* Dataset excerpts:
____

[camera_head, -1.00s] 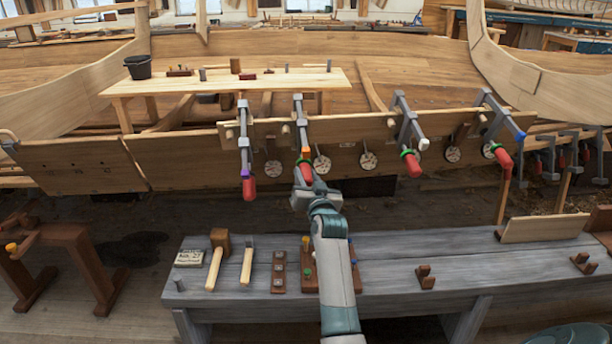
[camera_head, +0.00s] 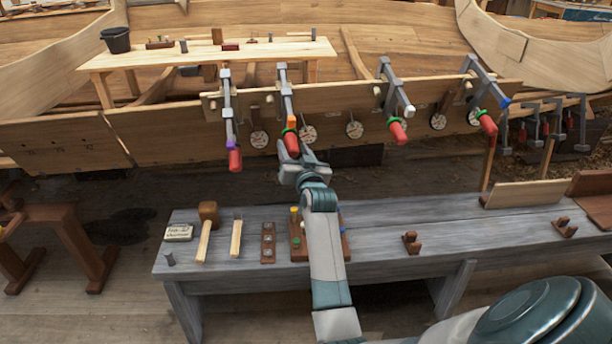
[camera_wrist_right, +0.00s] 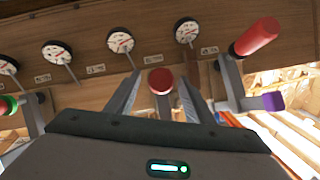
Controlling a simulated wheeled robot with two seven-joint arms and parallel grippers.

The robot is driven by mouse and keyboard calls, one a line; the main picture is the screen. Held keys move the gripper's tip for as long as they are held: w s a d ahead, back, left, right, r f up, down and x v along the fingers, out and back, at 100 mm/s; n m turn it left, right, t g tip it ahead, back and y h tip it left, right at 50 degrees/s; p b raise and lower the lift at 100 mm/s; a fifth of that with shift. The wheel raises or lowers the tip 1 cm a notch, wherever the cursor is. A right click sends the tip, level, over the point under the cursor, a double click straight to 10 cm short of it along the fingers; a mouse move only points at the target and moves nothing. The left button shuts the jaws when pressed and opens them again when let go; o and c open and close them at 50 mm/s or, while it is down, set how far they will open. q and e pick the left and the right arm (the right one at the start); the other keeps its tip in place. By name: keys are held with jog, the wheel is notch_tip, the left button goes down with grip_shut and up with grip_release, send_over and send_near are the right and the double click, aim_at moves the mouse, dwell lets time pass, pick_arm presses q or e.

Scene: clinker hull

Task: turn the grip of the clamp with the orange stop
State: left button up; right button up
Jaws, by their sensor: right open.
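The clamp with the orange stop (camera_head: 291,119) hangs on the hull plank, second from the left in the head view. Its red grip (camera_head: 291,140) points down toward me. In the right wrist view the round red end of the grip (camera_wrist_right: 160,80) shows between the two fingers. My right gripper (camera_head: 291,156) is open, just below the grip, with a finger on each side of its end in the wrist view (camera_wrist_right: 158,95). Whether the fingers touch the grip cannot be told. My left gripper is not in view.
The clamp with the purple stop (camera_head: 231,146) hangs close by on the left; it also shows in the wrist view (camera_wrist_right: 272,101). Clamps with white (camera_head: 409,110) and blue stops (camera_head: 504,103) hang to the right. Several dials line the plank. A grey bench (camera_head: 375,235) stands below.

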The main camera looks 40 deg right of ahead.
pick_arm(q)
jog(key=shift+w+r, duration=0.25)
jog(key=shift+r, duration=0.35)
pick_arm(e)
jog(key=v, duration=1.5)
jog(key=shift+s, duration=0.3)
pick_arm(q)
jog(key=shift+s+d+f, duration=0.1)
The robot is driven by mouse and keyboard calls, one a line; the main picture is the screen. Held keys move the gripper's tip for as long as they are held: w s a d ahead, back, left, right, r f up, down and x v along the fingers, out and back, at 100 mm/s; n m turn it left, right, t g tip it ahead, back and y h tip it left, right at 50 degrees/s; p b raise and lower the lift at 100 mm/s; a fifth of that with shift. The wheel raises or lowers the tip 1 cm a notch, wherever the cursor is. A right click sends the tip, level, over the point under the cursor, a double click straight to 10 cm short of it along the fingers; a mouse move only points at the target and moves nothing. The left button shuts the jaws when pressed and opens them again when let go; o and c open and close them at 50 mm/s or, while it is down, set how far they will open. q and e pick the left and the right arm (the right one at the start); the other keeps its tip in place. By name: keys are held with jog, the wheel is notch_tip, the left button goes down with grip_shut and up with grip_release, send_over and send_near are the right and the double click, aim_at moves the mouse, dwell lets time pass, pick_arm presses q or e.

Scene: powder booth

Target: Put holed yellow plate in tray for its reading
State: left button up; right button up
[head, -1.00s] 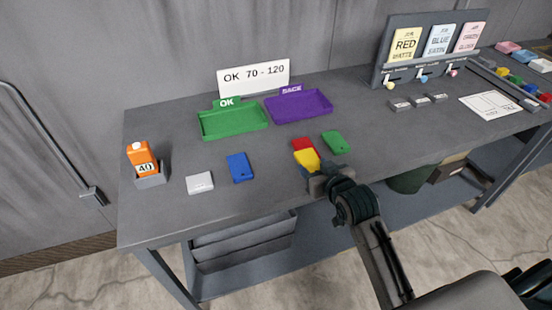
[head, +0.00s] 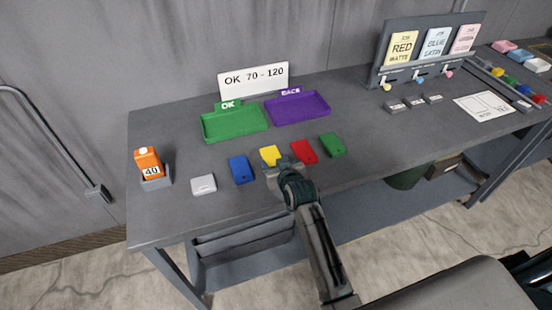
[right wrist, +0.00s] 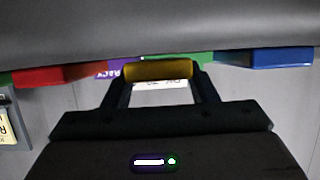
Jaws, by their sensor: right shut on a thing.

____

* What is required: Within the listing above, copy each line that has the string "Scene".

* Exercise answer:
Scene: clinker hull
Scene: powder booth

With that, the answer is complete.